───── Material provided
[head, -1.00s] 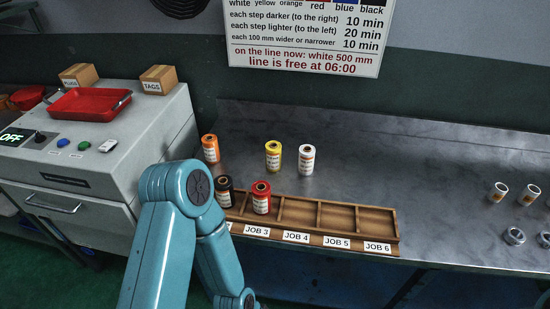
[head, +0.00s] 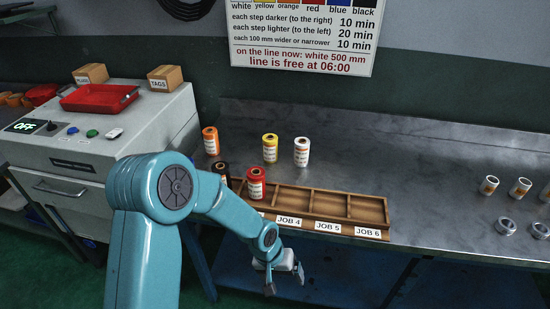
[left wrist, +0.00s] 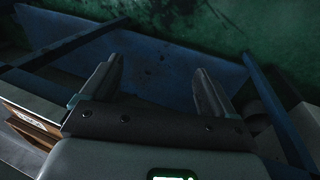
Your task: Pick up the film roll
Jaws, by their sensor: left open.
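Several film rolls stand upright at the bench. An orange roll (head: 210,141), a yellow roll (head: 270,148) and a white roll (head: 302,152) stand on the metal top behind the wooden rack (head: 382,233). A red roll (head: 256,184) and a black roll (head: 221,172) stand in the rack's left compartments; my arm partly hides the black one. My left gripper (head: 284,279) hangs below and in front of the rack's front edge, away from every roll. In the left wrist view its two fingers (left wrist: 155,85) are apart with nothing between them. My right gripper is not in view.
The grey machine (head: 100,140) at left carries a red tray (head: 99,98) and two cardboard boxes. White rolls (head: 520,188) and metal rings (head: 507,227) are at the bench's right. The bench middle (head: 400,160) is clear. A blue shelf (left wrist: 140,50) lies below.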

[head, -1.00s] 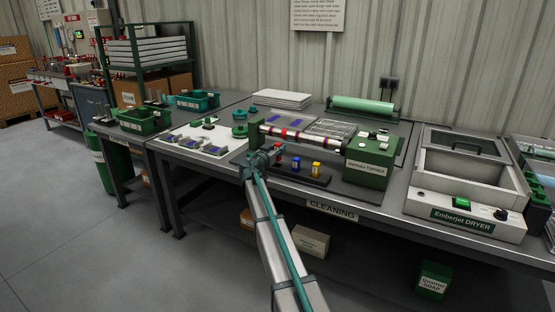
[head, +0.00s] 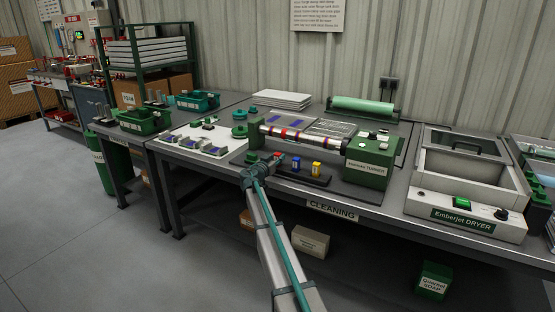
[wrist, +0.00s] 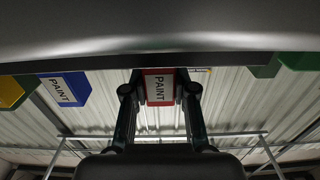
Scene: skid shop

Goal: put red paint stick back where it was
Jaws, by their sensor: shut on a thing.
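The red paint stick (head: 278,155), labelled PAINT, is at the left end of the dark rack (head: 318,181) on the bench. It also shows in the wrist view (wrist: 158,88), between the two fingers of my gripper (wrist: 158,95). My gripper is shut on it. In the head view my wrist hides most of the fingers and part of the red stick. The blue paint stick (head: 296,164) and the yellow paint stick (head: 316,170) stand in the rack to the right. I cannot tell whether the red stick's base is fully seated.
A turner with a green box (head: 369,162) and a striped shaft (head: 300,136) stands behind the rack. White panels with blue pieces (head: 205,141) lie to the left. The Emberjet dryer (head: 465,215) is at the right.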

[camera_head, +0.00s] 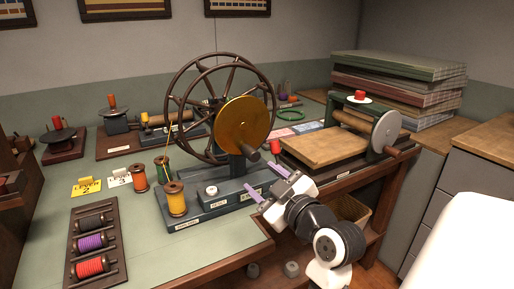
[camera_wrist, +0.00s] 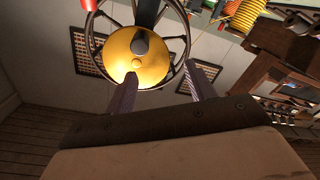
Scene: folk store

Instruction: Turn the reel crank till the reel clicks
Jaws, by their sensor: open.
──────────
───── Material provided
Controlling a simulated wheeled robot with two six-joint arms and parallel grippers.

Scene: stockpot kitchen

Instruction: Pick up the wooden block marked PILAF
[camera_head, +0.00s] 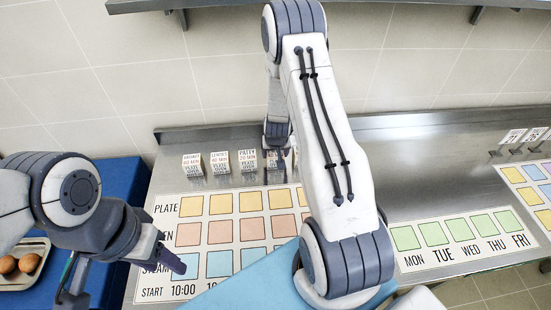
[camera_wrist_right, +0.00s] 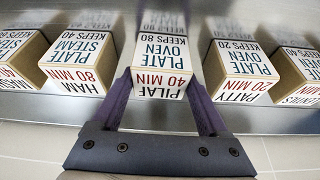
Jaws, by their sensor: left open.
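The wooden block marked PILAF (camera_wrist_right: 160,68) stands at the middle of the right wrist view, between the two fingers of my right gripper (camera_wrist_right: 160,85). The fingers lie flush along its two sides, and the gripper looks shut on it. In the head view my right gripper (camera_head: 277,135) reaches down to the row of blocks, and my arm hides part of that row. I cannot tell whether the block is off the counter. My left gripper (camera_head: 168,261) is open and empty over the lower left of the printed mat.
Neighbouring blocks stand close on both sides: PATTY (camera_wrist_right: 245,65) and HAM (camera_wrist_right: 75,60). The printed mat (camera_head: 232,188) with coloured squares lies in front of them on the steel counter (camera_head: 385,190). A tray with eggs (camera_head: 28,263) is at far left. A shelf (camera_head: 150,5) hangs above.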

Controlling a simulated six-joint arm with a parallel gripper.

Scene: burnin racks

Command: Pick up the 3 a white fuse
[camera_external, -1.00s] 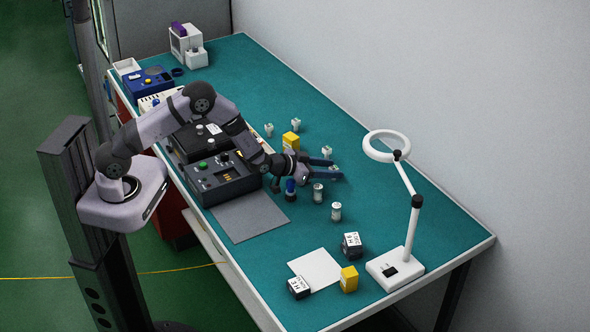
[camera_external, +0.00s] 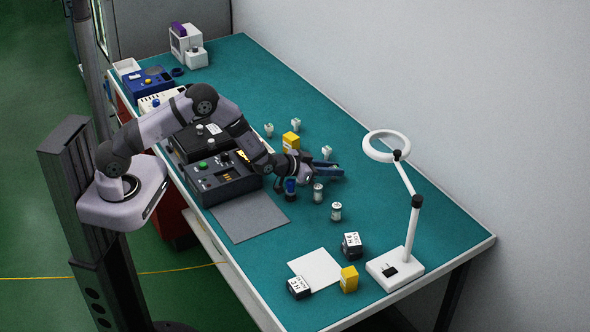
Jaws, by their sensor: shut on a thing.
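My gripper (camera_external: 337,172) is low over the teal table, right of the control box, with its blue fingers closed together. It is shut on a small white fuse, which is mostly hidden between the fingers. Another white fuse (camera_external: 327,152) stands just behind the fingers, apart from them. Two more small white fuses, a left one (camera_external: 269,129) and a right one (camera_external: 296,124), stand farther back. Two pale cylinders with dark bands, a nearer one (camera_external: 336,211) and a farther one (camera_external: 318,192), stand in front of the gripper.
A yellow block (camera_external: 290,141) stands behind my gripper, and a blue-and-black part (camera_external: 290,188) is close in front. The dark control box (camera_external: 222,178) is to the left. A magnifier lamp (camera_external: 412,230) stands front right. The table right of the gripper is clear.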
──────────
───── Material provided
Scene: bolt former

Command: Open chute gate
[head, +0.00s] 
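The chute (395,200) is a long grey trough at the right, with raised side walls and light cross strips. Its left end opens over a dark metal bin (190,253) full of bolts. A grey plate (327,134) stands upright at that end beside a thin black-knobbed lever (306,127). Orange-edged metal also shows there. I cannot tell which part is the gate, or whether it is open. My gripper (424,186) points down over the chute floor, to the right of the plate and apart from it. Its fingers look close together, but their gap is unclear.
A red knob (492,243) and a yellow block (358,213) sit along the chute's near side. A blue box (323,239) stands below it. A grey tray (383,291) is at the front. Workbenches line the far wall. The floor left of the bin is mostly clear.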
──────────
What you have to do: From the line containing "[camera_wrist_right, +0.00s]" to the line containing "[camera_external, +0.00s]", both lines included, give the text again exactly, without any pictures.

Response to the exercise:
[camera_wrist_right, +0.00s] 
Jaws, by their sensor: left open.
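The wooden block marked PILAF (camera_wrist_right: 160,68) stands at the middle of the right wrist view, between the two fingers of my right gripper (camera_wrist_right: 160,85). The fingers lie flush along its two sides, and the gripper looks shut on it. In the head view my right gripper (camera_head: 277,135) reaches down to the row of blocks, and my arm hides part of that row. I cannot tell whether the block is off the counter. My left gripper (camera_head: 168,261) is open and empty over the lower left of the printed mat.
Neighbouring blocks stand close on both sides: PATTY (camera_wrist_right: 245,65) and HAM (camera_wrist_right: 75,60). The printed mat (camera_head: 232,188) with coloured squares lies in front of them on the steel counter (camera_head: 385,190). A tray with eggs (camera_head: 28,263) is at far left. A shelf (camera_head: 150,5) hangs above.

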Controlling a simulated six-joint arm with a parallel gripper.

Scene: burnin racks

Command: Pick up the 3 a white fuse
[camera_external, -1.00s] 
[camera_external, +0.00s] 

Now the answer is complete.